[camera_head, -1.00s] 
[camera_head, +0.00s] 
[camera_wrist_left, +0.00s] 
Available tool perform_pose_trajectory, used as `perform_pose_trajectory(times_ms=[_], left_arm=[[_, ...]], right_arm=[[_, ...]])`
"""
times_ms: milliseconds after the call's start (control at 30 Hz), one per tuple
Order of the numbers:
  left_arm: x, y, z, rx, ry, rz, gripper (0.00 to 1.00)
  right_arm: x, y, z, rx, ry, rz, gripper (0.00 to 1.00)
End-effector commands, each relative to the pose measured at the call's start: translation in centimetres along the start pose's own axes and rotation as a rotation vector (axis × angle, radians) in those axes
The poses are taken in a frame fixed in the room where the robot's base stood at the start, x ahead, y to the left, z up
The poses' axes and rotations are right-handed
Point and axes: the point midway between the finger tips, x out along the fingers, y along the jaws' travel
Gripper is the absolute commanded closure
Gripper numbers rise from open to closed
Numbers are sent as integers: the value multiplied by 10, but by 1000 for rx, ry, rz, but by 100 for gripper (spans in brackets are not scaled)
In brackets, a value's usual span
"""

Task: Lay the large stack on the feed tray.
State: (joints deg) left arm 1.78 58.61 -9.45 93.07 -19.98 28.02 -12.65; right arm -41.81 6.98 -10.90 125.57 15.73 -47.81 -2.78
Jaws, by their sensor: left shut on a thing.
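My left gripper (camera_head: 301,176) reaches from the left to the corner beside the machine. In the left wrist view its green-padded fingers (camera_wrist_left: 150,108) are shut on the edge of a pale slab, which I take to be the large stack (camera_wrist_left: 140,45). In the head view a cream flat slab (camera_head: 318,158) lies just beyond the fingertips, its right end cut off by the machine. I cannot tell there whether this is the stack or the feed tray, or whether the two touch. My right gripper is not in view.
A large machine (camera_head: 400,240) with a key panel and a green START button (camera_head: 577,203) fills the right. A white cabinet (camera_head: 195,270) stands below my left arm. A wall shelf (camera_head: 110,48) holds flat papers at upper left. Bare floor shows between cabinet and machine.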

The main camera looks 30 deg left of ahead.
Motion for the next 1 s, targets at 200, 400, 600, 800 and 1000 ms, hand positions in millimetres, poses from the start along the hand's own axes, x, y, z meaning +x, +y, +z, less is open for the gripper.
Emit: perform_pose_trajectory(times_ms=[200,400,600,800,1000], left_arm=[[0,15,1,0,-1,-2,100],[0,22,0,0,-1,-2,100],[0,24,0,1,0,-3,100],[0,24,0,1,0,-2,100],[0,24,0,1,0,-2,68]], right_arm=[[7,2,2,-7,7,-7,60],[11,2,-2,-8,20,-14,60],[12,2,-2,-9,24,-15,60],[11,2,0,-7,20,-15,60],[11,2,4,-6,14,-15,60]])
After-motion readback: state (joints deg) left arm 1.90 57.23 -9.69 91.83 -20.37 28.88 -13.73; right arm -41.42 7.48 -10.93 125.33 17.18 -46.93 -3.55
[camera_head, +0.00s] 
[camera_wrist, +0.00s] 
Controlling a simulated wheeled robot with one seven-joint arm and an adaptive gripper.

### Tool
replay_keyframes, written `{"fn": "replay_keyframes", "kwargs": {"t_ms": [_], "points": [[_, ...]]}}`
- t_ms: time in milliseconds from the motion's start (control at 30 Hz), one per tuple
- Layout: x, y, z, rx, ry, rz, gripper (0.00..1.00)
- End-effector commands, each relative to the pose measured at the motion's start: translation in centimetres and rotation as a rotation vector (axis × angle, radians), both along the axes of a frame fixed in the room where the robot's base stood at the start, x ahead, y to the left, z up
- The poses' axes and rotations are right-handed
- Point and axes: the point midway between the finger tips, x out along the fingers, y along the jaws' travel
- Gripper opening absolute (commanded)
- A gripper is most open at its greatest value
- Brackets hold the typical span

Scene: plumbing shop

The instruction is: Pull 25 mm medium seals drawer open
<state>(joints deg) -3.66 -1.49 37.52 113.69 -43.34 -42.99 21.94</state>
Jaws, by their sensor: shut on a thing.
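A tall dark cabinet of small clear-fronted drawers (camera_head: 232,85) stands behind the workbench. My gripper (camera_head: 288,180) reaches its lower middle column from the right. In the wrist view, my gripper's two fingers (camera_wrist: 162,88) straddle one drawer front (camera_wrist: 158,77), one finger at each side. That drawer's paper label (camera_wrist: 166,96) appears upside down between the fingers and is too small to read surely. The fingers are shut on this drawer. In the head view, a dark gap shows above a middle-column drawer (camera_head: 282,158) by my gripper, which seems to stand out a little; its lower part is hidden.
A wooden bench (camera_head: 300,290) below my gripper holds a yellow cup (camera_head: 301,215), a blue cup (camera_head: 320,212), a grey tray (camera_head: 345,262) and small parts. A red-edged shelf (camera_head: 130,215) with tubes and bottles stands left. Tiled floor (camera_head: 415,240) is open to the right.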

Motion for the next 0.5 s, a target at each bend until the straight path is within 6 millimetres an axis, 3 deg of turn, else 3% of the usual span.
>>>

- - -

## To do
Emit verbatim the lines running from the one with "- Gripper opening absolute (commanded)" through the last line of the data, both endpoints inclusive.

## Solution for this problem
- Gripper opening absolute (commanded)
- A gripper is most open at its greatest value
- Brackets hold the typical span

Scene: plumbing shop

The instruction is: Pull 25 mm medium seals drawer open
<state>(joints deg) -3.66 -1.49 37.52 113.69 -43.34 -42.99 21.94</state>
Jaws, by their sensor: shut on a thing.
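A tall dark cabinet of small clear-fronted drawers (camera_head: 232,85) stands behind the workbench. My gripper (camera_head: 288,180) reaches its lower middle column from the right. In the wrist view, my gripper's two fingers (camera_wrist: 162,88) straddle one drawer front (camera_wrist: 158,77), one finger at each side. That drawer's paper label (camera_wrist: 166,96) appears upside down between the fingers and is too small to read surely. The fingers are shut on this drawer. In the head view, a dark gap shows above a middle-column drawer (camera_head: 282,158) by my gripper, which seems to stand out a little; its lower part is hidden.
A wooden bench (camera_head: 300,290) below my gripper holds a yellow cup (camera_head: 301,215), a blue cup (camera_head: 320,212), a grey tray (camera_head: 345,262) and small parts. A red-edged shelf (camera_head: 130,215) with tubes and bottles stands left. Tiled floor (camera_head: 415,240) is open to the right.

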Motion for the next 0.5 s, a target at each bend until the straight path is within 6 millimetres an axis, 3 deg of turn, else 3% of the usual span.
>>>

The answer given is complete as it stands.